## Problem description
Please print the full listing exactly.

==================================================

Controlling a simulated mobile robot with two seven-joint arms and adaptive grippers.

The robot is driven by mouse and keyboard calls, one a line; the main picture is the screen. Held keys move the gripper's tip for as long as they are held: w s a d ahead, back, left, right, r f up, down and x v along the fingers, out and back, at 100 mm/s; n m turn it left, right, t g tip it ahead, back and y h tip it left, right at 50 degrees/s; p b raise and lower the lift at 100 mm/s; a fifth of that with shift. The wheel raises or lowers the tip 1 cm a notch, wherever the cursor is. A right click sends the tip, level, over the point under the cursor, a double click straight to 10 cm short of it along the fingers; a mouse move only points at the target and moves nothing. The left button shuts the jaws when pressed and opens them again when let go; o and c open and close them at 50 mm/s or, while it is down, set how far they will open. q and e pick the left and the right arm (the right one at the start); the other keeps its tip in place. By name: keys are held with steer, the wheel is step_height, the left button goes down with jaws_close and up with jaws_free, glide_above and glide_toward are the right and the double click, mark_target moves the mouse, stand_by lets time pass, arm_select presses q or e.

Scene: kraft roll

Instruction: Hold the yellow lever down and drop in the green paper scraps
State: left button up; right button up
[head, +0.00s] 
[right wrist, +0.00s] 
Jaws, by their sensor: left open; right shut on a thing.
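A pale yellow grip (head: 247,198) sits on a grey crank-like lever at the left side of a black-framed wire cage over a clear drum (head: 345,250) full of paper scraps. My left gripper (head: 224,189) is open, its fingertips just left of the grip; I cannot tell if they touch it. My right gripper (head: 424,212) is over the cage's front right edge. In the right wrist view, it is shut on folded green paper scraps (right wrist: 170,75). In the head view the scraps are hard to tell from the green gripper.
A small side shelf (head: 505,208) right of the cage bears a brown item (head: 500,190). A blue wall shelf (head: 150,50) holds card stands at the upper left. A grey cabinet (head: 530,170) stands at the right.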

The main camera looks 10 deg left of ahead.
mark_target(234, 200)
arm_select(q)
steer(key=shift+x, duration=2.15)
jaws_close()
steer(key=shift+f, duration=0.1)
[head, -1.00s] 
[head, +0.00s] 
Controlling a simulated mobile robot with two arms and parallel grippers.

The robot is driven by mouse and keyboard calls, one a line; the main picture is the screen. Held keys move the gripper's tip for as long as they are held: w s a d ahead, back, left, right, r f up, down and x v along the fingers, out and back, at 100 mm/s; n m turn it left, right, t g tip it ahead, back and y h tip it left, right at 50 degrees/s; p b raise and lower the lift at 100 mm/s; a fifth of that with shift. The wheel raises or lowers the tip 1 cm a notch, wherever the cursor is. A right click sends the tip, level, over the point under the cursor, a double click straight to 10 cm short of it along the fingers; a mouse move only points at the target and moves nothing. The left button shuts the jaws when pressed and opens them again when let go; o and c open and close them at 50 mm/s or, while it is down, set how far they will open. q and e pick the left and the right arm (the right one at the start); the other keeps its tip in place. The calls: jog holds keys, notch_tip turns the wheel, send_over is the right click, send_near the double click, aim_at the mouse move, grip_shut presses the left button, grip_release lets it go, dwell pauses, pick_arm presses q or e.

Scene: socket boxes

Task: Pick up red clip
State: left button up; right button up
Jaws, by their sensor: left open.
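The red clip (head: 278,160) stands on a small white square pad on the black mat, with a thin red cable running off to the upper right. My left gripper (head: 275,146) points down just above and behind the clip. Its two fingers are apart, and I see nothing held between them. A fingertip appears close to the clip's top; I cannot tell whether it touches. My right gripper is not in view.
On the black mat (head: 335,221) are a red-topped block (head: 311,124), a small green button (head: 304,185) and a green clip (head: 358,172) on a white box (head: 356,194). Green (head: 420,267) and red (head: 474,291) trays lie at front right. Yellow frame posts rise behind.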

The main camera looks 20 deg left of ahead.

==================================================

## Result
Controlling a simulated mobile robot with two seven-joint arms and adaptive grippers.

The robot is driven by mouse and keyboard calls, one a line; the main picture is the screen. Held keys move the gripper's tip for as long as they are held: w s a d ahead, back, left, right, r f up, down and x v along the fingers, out and back, at 100 mm/s; n m turn it left, right, t g tip it ahead, back and y h tip it left, right at 50 degrees/s; p b raise and lower the lift at 100 mm/s; a fifth of that with shift. The wheel raises or lowers the tip 1 cm a notch, wherever the cursor is. A right click sends the tip, level, over the point under the cursor, a double click straight to 10 cm short of it along the fingers; a mouse move only points at the target and moves nothing. The left button shuts the jaws when pressed and opens them again when let go; o and c open and close them at 50 mm/s or, while it is down, set how far they will open. q and e pick the left and the right arm (the right one at the start); the other keeps its tip in place. By name: keys are held with steer, the wheel is step_height, the left button goes down with jaws_close and up with jaws_free, glide_above and glide_toward are the right and the double click, mark_target moves the mouse, stand_by lets time pass, arm_select presses q or e.

Scene: kraft roll

Instruction: Hold the yellow lever down and drop in the green paper scraps
State: left button up; right button up
[head, +0.00s] 
[right wrist, +0.00s] 
Jaws, by their sensor: left open; right shut on a thing.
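A pale yellow grip (head: 247,198) sits on a grey crank-like lever at the left side of a black-framed wire cage over a clear drum (head: 345,250) full of paper scraps. My left gripper (head: 224,189) is open, its fingertips just left of the grip; I cannot tell if they touch it. My right gripper (head: 424,212) is over the cage's front right edge. In the right wrist view, it is shut on folded green paper scraps (right wrist: 170,75). In the head view the scraps are hard to tell from the green gripper.
A small side shelf (head: 505,208) right of the cage bears a brown item (head: 500,190). A blue wall shelf (head: 150,50) holds card stands at the upper left. A grey cabinet (head: 530,170) stands at the right.

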The main camera looks 10 deg left of ahead.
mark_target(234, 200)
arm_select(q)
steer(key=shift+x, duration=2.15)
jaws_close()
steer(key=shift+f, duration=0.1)
[head, -1.00s] 
[head, +0.00s] 
Controlling a simulated mobile robot with two arms and parallel grippers.

The robot is driven by mouse and keyboard calls, one a line; the main picture is the screen. Held keys move the gripper's tip for as long as they are held: w s a d ahead, back, left, right, r f up, down and x v along the fingers, out and back, at 100 mm/s; n m turn it left, right, t g tip it ahead, back and y h tip it left, right at 50 degrees/s; p b raise and lower the lift at 100 mm/s; a fifth of that with shift. The wheel raises or lowers the tip 1 cm a notch, wherever the cursor is. A right click sends the tip, level, over the point under the cursor, a double click straight to 10 cm short of it along the fingers; a mouse move only points at the target and moves nothing. The left button shuts the jaws when pressed and opens them again when let go; o and c open and close them at 50 mm/s or, while it is down, set how far they will open. q and e pick the left and the right arm (the right one at the start); the other keeps its tip in place. The calls: jog holds keys, notch_tip turns the wheel, send_over is the right click, send_near the double click, aim_at the mouse move, grip_shut presses the left button, grip_release lets it go, dwell pauses, pick_arm presses q or e.

Scene: socket boxes

Task: Pick up red clip
State: left button up; right button up
Jaws, by their sensor: left open.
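The red clip (head: 278,160) stands on a small white square pad on the black mat, with a thin red cable running off to the upper right. My left gripper (head: 275,146) points down just above and behind the clip. Its two fingers are apart, and I see nothing held between them. A fingertip appears close to the clip's top; I cannot tell whether it touches. My right gripper is not in view.
On the black mat (head: 335,221) are a red-topped block (head: 311,124), a small green button (head: 304,185) and a green clip (head: 358,172) on a white box (head: 356,194). Green (head: 420,267) and red (head: 474,291) trays lie at front right. Yellow frame posts rise behind.

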The main camera looks 20 deg left of ahead.

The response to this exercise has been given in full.